Rainer Stache schrieb dazu in der Berliner Morgenpost vom 19. Juni 2000
Geschichtsunterricht – tief unter den »Linden«
Spannendes Projekt für den verwaisten Lindentunnel: Italienisches Unternehmen will Berlinmuseum gestalten – Bauantrag jetzt eingereicht
Unter Unter den Linden kommt einiges in Bewegung. Während dort mit dem Verlegen der Fernwärmeleitungen unverdrossen die Kanzler-U-Bahn-Linie vorbereitet wird, soll nun auch bald in den stillgelegten Straßenbahntunnel unter dem Forum Fridericianum neues Leben einziehen: Der italienische Projektentwickler Mediapolis, der auch die italienische Botschaft in Berlin rekonstruiert, will mit zwölf Millionen Mark dort eine Ausstellung zur Geschichte Berlins einrichten. Initiator und treibende Kraft der Neunutzung des Lindentunnels ist Wieland Giebel. Der Betreiber des gerade umgezogenen Berlin-Buchladens „Berlin Story“ (jetzt Unter den Linden 10) sorgte schon mit einigen Berlin-Projekten für Aufsehen; unter anderem bewirkte er die berlinfreundliche Umgestaltung des S-Bahnhofs am Brandenburger Tor. Nun ist er im Besitz der noch vom ehemaligen Bausenator Jürgen Klemann erteilten Option, den gesamten 193 Meter langen Tunnel zu einem Berlinmuseum umzubauen. Noch in diesem Monat wird der Bauantrag eingereicht.
»Die hohe Dichte an Geschichte, wie sie Berlin auszeichnet, kann nirgends so gut reflektiert werden wie hier«, ist sich Giebel sicher. Schließlich kontrastiere das technische Meisterwerk des Tunnels perfekt mit der historischen Bebauung an der Erdoberfläche.
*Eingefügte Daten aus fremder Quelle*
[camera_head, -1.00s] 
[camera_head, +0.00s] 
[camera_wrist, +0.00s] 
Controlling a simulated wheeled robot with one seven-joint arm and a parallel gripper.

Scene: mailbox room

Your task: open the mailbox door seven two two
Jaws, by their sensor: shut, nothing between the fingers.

Mit einer modernen Ausstellungspräsentation wäre sogar eine dritte Zeitebene präsent.
Darum will sich Matthias Goebel von Mediapolis, einem Unternehmen, das in Italien Projekte im dreistelligen Millionen-Mark-Bereich betreut, kümmern. »Wir stellen uns mit Leinwänden bespannte Wände vor, auf denen moderne Projektionsverfahren die Vergangenheit lebendig werden lassen.« Insgesamt stehen 2000 Quadratmeter nutzbare Fläche zur Verfügung. Allerdings behält sich Giebel hier die künstlerische Oberleitung vor; das letzte Wort ist in der Frage der richtigen Präsentation noch nicht gesprochen.
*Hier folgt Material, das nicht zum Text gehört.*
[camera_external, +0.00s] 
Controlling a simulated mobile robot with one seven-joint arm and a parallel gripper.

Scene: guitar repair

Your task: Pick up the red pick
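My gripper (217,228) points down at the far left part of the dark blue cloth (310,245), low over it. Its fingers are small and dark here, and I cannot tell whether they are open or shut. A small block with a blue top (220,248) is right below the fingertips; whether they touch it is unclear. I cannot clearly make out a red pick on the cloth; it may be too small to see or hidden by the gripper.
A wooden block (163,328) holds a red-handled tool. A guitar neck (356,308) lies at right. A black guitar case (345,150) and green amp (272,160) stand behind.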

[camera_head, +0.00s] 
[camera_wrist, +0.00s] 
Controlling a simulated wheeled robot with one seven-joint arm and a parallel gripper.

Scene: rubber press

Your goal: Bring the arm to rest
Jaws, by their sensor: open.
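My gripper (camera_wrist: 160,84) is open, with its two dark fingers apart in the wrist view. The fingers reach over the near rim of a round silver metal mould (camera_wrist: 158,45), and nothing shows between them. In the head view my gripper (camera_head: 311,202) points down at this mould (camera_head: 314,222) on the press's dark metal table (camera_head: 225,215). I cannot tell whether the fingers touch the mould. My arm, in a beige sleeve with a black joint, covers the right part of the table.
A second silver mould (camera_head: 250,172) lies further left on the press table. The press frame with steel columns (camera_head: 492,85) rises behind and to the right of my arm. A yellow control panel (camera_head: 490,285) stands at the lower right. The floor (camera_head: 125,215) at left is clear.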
Dafür ist auch noch Zeit, wenn die Baugenehmigung vorliegt. Schwierigkeiten könnte da nicht nur der mittlerweile erfolgte Wechsel im Amt des Bausenators bringen, sondern auch die Idee, Ein- und Ausgänge mit gläsernen Pyramiden sichtbar zu machen. »Die Pyramiden wären ideale Pendants zur gläsernen Erweiterung des Zeughauses durch den Architekten I.M. Pei«, erläutert Giebel. Assoziationen zur berühmten Louvre-Pyramide drängen sich ganz automatisch auf. Eine der Pyramiden stünde etwas zurückgesetzt neben der Neuen Wache. Eine andere erhöbe sich neben dem Operncafé auf der kleinen Grünfläche, wo einst die Standbilder der preußischen Generäle standen.
Sollte es hier aber Widerstand geben, sind auch zurückhaltendere Varianten denkbar. Am Operncafé könnte beispielsweise der freigelegte Festungsgraben als Zugang genutzt und dabei gleich zum ersten Ausstellungsstück umfunktioniert werden. »Mitgenutzt« werden könne auch die Stasi-Horchposten, die im Tunnel enthalten sind. Weil sich der Tunnel unterirdisch teilt und der zweite Strang zu Bebelplatz führt, könnte ein dritter Eingang direkt in die dort geplante Tiefgarage führen.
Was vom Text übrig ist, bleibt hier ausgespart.